2 March 2012 No Comments by The Northern Standard

The Northern Standard has learned that Monaghan Shopping Centre, an asset owned by Newbay Properties partnership, went into receivership on Friday, February 17th, a KPMG spokesperson confirmed.
KPMG were appointed as receiver to the property, which continues to run as a going concern.
Back in March 2011, Newbay enlisted the services of TDK Commercial Property Consultants as managing agents to Monaghan Shopping Centre, as is still the case.
Despite the receivership, it is business as usual, as KPMG have no plans to sell the shopping centre.
There will be no job losses, as the independent retailers renting space in the centre remain unaffected by the building’s change in status, as leases remain intact. This reassuring news means that there will also be no disruption to the consumer.

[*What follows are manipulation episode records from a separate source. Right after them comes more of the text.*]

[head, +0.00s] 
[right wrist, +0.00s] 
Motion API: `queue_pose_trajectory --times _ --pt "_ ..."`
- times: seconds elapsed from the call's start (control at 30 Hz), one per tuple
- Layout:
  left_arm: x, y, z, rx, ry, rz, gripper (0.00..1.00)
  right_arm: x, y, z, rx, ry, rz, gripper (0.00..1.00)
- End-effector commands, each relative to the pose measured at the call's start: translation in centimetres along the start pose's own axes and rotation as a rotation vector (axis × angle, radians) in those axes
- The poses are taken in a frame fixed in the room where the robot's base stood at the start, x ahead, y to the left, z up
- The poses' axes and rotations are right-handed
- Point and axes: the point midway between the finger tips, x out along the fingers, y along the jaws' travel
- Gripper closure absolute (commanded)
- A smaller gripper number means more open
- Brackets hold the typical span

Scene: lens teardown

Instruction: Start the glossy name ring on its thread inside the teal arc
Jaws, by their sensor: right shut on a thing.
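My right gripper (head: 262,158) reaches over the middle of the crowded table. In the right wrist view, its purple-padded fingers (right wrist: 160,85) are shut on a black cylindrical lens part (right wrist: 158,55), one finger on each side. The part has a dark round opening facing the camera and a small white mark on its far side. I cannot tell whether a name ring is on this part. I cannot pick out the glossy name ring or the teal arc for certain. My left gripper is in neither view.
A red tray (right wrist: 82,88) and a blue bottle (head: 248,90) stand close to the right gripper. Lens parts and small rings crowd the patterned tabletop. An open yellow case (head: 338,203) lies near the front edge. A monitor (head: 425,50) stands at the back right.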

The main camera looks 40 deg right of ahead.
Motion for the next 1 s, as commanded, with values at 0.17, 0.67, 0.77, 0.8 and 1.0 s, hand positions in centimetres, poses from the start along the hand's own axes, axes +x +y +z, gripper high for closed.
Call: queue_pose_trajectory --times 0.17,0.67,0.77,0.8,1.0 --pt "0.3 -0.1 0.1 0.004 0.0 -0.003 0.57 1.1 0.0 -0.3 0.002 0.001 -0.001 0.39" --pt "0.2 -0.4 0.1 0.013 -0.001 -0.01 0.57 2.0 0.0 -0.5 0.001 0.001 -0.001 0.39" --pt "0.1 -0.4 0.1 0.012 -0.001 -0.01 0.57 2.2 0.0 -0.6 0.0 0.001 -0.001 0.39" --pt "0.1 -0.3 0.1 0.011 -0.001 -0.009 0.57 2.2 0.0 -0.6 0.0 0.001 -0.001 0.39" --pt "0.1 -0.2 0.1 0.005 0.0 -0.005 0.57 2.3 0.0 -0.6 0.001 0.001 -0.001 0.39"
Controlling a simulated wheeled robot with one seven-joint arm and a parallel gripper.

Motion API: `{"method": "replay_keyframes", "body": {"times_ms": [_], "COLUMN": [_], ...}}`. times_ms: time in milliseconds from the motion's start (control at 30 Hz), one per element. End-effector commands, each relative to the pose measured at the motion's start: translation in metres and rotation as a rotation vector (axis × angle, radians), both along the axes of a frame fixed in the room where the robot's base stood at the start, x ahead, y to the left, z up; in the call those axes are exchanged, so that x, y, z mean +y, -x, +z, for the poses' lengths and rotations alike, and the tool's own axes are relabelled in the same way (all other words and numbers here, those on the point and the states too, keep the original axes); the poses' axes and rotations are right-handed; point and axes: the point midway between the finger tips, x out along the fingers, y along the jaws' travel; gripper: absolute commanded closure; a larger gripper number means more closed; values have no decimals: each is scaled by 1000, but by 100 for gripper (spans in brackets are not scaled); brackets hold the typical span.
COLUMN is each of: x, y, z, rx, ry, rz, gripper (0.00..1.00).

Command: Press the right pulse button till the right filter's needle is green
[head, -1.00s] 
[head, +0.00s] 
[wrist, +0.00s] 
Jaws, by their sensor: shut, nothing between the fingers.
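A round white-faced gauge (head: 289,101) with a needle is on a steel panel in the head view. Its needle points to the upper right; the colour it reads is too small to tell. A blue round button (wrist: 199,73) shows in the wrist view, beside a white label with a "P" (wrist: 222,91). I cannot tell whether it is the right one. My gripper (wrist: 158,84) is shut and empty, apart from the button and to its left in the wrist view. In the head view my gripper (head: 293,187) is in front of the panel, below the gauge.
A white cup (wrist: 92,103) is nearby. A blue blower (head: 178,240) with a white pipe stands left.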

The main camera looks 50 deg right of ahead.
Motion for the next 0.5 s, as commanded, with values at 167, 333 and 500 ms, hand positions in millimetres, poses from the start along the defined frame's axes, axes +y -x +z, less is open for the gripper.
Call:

North Monaghan County Councillor Sean Conlon told The Northern Standard: “Monaghan Town Council benefits to the tune of €400,000 per annum thanks to the value of collective rates from the shopping centre and its tenants.”
The Sinn Fein representative went on to say: “I’m delighted to say that out of the 25 units within the shopping centre, only two of them are vacant. SpecSavers are opening tomorrow, Friday and there are plans for further expansion afoot.”
He went on to commend the shopping centre for having stood the test of time over almost two decades, adding that this was due in no small part to the way it had been maintained and managed.
“Monaghan Shopping Centre’s offering of retail outlets, boutiques, eateries and its flagship tenant Tesco, do much to enhance the reputation of the town as a shopping destination,” the Monaghan Town and County Councillor concluded.